Records from a dataset:

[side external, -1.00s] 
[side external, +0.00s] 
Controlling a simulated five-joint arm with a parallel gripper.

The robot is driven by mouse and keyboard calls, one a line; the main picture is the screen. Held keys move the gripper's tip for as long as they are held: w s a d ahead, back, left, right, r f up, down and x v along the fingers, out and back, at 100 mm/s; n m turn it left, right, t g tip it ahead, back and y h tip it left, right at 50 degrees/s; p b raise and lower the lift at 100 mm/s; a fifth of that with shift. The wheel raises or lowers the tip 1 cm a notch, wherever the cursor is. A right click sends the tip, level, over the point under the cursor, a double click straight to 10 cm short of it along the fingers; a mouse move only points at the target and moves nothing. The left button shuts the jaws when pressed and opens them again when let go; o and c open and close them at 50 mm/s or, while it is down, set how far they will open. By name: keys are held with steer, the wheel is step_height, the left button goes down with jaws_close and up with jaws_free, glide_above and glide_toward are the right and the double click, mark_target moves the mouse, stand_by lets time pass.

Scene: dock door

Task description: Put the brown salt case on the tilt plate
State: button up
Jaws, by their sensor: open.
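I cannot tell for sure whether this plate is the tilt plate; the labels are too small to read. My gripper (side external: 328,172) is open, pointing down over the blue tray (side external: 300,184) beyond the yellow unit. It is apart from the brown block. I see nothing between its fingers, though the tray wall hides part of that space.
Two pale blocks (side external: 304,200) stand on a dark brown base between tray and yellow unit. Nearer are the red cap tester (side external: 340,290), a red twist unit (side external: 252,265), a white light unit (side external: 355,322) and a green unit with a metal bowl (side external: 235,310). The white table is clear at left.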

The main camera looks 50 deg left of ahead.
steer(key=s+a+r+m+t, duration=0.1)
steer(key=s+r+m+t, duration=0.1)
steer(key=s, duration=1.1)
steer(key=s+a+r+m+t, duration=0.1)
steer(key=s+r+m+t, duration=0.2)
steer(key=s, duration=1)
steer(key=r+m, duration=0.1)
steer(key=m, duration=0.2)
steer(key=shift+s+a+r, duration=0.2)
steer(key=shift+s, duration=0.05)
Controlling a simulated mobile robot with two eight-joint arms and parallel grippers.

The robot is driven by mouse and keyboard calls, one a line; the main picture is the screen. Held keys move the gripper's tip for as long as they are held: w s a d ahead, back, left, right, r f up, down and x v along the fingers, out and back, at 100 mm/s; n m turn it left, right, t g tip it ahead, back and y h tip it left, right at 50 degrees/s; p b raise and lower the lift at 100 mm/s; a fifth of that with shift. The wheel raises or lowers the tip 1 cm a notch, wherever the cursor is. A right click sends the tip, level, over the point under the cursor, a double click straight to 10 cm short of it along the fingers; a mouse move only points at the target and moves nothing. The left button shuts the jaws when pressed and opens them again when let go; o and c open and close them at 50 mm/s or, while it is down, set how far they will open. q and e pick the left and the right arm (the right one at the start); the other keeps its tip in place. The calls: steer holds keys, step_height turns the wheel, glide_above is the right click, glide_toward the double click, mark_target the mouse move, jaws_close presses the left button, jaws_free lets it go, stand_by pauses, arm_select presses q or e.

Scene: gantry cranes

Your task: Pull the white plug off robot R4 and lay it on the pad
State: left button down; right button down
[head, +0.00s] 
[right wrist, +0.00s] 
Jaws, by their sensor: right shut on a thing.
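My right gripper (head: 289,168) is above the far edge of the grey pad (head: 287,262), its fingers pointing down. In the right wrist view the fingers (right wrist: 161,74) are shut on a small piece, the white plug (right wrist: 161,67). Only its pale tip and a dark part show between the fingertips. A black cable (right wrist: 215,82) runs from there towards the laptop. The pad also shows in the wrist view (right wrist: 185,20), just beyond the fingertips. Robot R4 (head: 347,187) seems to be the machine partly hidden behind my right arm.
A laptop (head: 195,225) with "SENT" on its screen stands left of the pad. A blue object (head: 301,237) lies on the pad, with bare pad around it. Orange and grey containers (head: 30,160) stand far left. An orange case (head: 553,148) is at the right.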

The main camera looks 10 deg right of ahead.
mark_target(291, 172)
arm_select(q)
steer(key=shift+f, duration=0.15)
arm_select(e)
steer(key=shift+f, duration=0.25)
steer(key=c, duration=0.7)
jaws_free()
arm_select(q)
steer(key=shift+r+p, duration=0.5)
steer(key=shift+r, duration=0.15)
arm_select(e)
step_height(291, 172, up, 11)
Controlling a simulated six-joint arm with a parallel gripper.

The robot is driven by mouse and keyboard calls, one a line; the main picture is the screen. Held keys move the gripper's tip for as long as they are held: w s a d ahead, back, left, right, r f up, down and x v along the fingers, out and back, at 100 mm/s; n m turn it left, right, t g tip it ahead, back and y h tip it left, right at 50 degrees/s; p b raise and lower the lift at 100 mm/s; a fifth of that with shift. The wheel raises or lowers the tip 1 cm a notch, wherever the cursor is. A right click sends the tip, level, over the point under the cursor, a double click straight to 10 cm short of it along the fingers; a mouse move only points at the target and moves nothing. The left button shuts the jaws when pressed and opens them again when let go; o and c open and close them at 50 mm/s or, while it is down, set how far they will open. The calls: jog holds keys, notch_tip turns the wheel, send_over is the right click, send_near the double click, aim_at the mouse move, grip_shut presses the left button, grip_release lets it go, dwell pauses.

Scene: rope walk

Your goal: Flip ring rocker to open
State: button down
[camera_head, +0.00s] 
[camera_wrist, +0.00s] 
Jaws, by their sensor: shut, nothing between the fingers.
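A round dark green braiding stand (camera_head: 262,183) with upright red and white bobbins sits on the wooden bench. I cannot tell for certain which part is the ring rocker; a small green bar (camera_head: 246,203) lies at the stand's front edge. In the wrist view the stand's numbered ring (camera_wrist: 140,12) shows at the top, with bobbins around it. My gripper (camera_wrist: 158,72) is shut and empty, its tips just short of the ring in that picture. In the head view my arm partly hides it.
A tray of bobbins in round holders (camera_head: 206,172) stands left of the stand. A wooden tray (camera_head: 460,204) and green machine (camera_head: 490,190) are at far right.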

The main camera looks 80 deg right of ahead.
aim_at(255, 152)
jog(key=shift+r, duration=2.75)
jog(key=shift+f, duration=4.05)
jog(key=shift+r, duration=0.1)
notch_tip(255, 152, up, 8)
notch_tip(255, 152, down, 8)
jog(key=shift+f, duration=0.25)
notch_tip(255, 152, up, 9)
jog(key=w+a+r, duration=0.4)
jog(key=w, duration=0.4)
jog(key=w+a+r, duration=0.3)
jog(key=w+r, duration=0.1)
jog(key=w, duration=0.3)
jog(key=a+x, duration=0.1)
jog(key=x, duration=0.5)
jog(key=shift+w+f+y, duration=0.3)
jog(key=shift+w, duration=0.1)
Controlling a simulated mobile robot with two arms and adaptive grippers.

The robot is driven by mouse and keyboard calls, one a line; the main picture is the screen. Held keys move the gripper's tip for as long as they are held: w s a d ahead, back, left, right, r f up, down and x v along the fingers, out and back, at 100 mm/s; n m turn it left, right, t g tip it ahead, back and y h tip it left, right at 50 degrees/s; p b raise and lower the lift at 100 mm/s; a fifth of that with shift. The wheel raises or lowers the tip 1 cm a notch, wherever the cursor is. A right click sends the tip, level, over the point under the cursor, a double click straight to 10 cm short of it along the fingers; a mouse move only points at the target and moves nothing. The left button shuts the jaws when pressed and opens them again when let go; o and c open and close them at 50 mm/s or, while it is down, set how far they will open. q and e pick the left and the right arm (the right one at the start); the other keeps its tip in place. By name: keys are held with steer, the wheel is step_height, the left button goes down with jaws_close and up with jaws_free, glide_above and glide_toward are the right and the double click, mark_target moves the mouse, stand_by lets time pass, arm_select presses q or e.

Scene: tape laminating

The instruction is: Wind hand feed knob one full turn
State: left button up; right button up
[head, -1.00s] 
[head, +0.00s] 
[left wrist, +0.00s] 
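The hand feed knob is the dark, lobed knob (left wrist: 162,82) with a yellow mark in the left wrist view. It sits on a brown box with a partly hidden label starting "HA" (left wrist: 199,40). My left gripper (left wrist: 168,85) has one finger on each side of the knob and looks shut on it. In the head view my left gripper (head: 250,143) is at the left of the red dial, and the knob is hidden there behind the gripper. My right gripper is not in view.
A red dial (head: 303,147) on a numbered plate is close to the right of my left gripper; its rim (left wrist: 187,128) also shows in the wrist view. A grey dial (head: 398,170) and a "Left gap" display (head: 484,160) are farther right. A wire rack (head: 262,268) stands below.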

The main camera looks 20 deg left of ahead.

Exercise brief:
Gather each line in the data that holds the string "simulated".

Expected answer:
Controlling a simulated five-joint arm with a parallel gripper.
Controlling a simulated mobile robot with two eight-joint arms and parallel grippers.
Controlling a simulated six-joint arm with a parallel gripper.
Controlling a simulated mobile robot with two arms and adaptive grippers.

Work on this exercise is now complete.